Témoignages. "Un pied de nez au capitalisme" : il y a 10 ans, les salariés de Fralib sauvaient leur usine

Publié le Écrit par Louise BeliaeffMariella Coste et Valérie Bour

La coopérative Scop-Ti, créée après la victoire des salariés de l’usine Fralib face à Unilever, fête samedi ses 10 ans d’existence. Les figures emblématiques de la lutte reviennent sur ces 1336 jours de conflit.

"Aujourd’hui, nous sommes toujours vivants". La coopérative Scop-Ti marque le coup pour célébrer ses dix ans d'existence. Grande soirée, portes ouvertes, buffet, spectacle… Une journée de fête est prévue ce samedi 18 mai. "On invite tous nos camarades, nos amis, nos adhérents, ceux qui nous ont soutenus depuis la première heure jusqu’à aujourd’hui", déclare Gérard Cazorla, président fondateur administrateur Scop-Ti.

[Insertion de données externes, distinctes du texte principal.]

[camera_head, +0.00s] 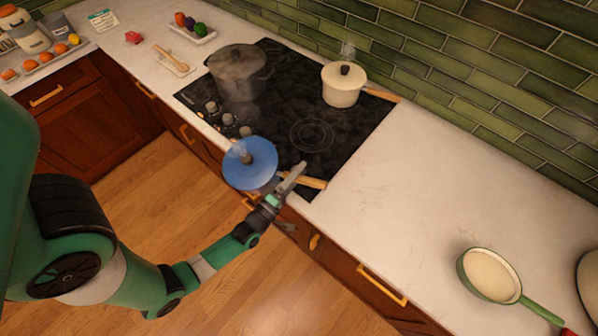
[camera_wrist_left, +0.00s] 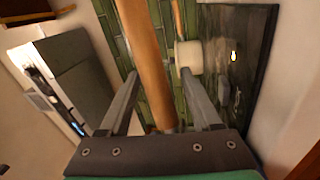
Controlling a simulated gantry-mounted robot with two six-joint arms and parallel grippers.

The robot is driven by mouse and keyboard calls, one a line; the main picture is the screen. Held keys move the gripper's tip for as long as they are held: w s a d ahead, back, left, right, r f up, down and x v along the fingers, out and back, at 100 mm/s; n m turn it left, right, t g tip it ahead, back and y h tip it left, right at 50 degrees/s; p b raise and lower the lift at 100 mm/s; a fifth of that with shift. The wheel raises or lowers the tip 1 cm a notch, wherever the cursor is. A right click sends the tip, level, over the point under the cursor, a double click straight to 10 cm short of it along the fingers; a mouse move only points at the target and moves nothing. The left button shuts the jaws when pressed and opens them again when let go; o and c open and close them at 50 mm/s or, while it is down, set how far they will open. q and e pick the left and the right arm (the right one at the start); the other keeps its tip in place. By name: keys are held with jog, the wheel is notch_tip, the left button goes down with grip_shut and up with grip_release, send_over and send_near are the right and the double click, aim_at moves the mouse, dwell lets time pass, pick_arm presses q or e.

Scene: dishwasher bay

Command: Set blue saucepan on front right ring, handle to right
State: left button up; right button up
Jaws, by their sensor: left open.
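The blue saucepan (camera_head: 250,165) is at the front edge of the hob in the head view, its lid on, with faint steam. It overlaps the counter edge; I cannot tell whether it rests on anything. Its wooden handle (camera_head: 314,183) points right. My left gripper (camera_head: 290,196) is open at the handle, one finger crossing in front of it. In the left wrist view the handle (camera_wrist_left: 145,60) runs between the spread fingers (camera_wrist_left: 160,105), with gaps beside it. The front right ring (camera_head: 311,135) is bare, just behind and right of the pan. My right gripper is not in view.
On the black hob (camera_head: 285,90), a dark steaming pot (camera_head: 238,75) stands at the left and a cream lidded pan (camera_head: 343,86) at the back right. Control knobs (camera_head: 228,119) line the left front. A green-handled pan (camera_head: 490,275) lies at the right; the counter (camera_head: 420,180) between is clear.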

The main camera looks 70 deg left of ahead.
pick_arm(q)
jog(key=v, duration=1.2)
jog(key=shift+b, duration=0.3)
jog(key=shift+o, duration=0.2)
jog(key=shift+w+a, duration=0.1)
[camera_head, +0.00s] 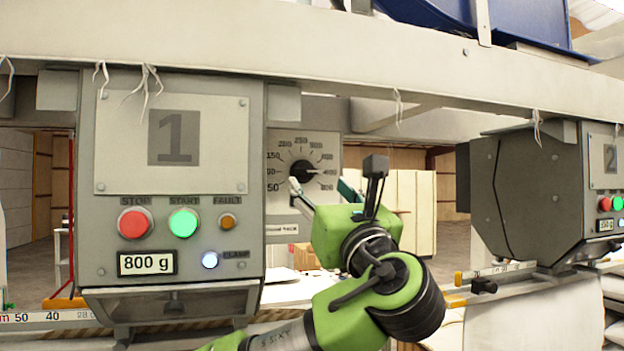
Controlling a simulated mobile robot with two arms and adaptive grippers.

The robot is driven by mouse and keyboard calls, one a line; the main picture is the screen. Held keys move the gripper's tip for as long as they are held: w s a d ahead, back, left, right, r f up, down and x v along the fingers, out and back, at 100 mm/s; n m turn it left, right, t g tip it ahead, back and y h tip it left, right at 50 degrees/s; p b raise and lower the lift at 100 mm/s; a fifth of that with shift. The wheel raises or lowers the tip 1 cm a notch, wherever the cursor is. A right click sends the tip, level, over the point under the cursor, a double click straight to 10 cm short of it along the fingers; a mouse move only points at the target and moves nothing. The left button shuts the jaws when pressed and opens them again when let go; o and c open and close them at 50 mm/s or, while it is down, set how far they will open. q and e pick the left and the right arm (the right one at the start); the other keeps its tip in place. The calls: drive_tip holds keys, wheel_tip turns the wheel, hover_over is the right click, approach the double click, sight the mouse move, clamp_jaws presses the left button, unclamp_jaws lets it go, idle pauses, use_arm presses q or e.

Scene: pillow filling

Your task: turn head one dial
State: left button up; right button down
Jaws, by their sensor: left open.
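Head one is the grey box marked "1" (172,88) at the left. Its dial (302,170) is a black round knob on a grey numbered scale plate, just right of the box. The knob's pointer seems to point right, near the 400 mark. My left gripper (319,187) reaches up from below, its fingers spread apart and empty. One pale fingertip is just below left of the knob and the other is to its lower right. I cannot tell whether either touches the knob. My right gripper is not in view.
Head one carries a red stop button (134,223), a green start button (183,222) and an "800 g" display (147,263). Head two (530,190) stands at the right. A long pale beam (300,45) crosses above. A ruler strip (40,317) runs below.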

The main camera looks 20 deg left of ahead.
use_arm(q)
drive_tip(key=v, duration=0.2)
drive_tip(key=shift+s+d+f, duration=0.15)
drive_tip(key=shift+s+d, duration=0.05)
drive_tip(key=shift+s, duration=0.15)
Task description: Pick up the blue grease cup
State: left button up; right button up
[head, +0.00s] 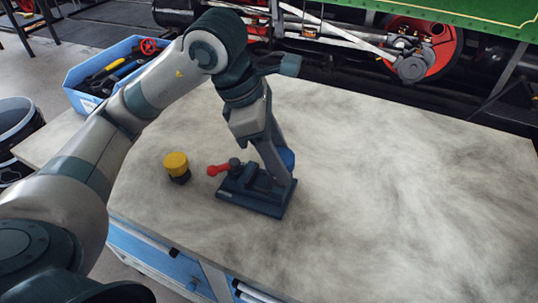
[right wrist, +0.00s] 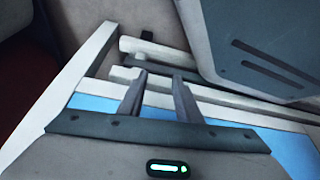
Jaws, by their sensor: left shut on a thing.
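My left gripper (head: 282,176) is low over the middle of the bench, pointing down. It is shut, and its fingertips are largely hidden by its own body and by a dark fixture. A piece of the blue grease cup (head: 288,157) shows just behind and beside the gripper; the rest of the cup is hidden. I cannot tell whether the cup touches the bench. My right gripper (right wrist: 159,80) shows in the right wrist view with its two fingers apart and nothing between them.
A dark fixture with a red-ended lever (head: 217,169) is close to my left gripper. A yellow-capped cup (head: 176,164) stands left of it. A blue toolbox (head: 82,72) is at the back left. The bench's right half (head: 420,190) is clear. White rails (right wrist: 160,50) lie beyond my right gripper.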

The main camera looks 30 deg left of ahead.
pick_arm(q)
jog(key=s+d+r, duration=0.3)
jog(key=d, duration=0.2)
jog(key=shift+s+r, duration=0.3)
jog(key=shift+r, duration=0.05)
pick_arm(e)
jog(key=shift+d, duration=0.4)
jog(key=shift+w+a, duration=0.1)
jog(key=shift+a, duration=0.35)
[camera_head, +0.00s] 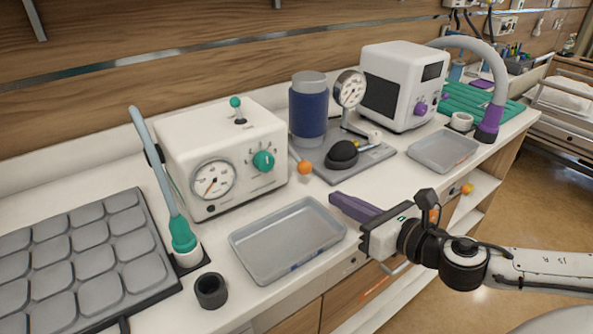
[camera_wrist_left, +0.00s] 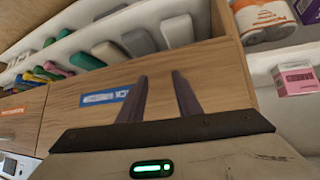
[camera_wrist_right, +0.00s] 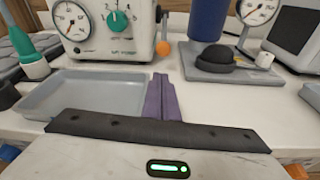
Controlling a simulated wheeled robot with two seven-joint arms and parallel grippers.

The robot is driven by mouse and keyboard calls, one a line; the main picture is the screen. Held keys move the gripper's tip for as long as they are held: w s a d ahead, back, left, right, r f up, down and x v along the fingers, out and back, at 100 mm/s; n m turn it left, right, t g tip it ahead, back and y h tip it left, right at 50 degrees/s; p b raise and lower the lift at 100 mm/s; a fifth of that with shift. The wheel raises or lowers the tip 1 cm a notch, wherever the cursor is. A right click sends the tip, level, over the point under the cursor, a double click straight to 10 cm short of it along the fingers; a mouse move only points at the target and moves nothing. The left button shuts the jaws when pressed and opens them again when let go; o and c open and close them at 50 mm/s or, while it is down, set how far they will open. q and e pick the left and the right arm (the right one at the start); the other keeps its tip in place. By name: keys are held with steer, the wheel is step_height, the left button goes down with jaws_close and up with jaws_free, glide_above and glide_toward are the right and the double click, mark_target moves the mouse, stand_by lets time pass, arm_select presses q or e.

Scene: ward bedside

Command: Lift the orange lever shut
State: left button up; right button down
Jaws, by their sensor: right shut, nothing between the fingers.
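The orange lever is a short rod with an orange ball end (camera_head: 305,167), at the lower right side of the white dial box (camera_head: 222,150). The rod slopes down toward the ball. The orange ball also shows in the right wrist view (camera_wrist_right: 163,48), beyond the fingertips. My right gripper (camera_head: 334,201) is shut and empty, in front of the lever and apart from it, beside the grey tray. It also shows in the right wrist view (camera_wrist_right: 160,77). My left gripper (camera_wrist_left: 160,82) is open and empty, facing a wooden drawer front; it is outside the head view.
A grey tray (camera_head: 262,271) lies at the counter's front. A grey base plate with a black dome (camera_head: 342,154) and gauge (camera_head: 350,88) stands right of the lever. A blue-wrapped cylinder (camera_head: 309,112) stands behind it. A white machine (camera_head: 398,85) is farther back.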

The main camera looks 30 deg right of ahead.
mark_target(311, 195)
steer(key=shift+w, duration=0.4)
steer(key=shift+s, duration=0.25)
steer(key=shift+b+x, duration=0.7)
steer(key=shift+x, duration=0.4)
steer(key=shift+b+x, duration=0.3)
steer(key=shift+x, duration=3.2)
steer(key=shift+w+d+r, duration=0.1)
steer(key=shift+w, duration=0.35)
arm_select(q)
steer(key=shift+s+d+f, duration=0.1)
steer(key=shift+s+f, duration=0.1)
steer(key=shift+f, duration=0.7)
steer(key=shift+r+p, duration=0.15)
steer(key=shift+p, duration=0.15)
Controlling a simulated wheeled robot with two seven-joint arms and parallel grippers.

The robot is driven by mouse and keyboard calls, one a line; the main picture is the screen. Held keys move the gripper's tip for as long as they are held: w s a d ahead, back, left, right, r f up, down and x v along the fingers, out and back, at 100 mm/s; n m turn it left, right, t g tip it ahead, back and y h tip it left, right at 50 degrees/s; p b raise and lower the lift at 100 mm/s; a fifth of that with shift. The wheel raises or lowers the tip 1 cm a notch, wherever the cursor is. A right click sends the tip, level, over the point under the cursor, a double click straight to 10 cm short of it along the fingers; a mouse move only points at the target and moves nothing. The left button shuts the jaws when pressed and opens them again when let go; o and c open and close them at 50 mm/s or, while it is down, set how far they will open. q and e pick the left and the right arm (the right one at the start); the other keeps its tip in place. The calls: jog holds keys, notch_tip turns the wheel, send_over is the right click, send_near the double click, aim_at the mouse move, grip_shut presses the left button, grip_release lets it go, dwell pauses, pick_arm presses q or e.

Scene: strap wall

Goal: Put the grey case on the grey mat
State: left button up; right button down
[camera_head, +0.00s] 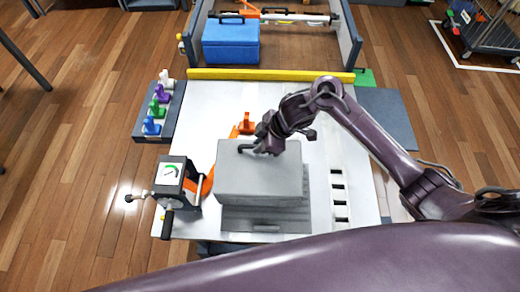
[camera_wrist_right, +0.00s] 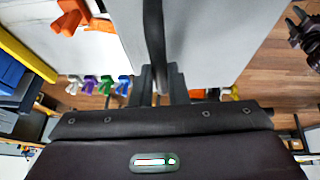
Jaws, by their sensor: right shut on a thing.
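The grey case (camera_head: 258,175) is a box with a dark handle (camera_head: 246,148) on top, over the front middle of the white table. My right gripper (camera_head: 266,144) is shut on the handle from above. In the right wrist view the dark handle bar (camera_wrist_right: 154,45) runs between the fingers, with the case's grey top (camera_wrist_right: 215,45) beside it. A darker flat grey piece (camera_head: 265,221), possibly the mat, shows below the case's front edge. I cannot tell whether the case touches it. Another flat dark grey surface (camera_head: 392,118) lies at the table's right edge. My left gripper is not in view.
A strap device (camera_head: 172,180) with an orange strap (camera_head: 208,178) stands left of the case. Coloured clamps (camera_head: 154,110) sit on a rack at left. A yellow bar (camera_head: 270,75) edges the back, before a blue box (camera_head: 231,42). A slotted white strip (camera_head: 339,195) lies right.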

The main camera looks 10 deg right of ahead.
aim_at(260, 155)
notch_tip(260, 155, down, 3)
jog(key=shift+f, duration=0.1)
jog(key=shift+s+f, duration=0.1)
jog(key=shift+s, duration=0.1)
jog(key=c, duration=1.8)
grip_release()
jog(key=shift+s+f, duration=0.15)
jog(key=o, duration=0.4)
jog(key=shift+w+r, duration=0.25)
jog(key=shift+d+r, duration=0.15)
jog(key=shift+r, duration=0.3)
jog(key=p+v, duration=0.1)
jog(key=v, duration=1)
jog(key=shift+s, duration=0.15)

Le combat des salariés pour préserver leurs emplois

Située en plein cœur de la Provence, à Gémenos, la Scop-Ti produit les thés et infusions sous la marque "1336". Car ici, des salariés ont lutté 1 336 jours pour préserver leur usine. L'histoire de l'entreprise remonte aux années 1970. Les thés de la marque "Eléphant" étaient alors fabriqués dans cette usine, à l'époque nommée Fralib, et appartenant au groupe multinational Unilever.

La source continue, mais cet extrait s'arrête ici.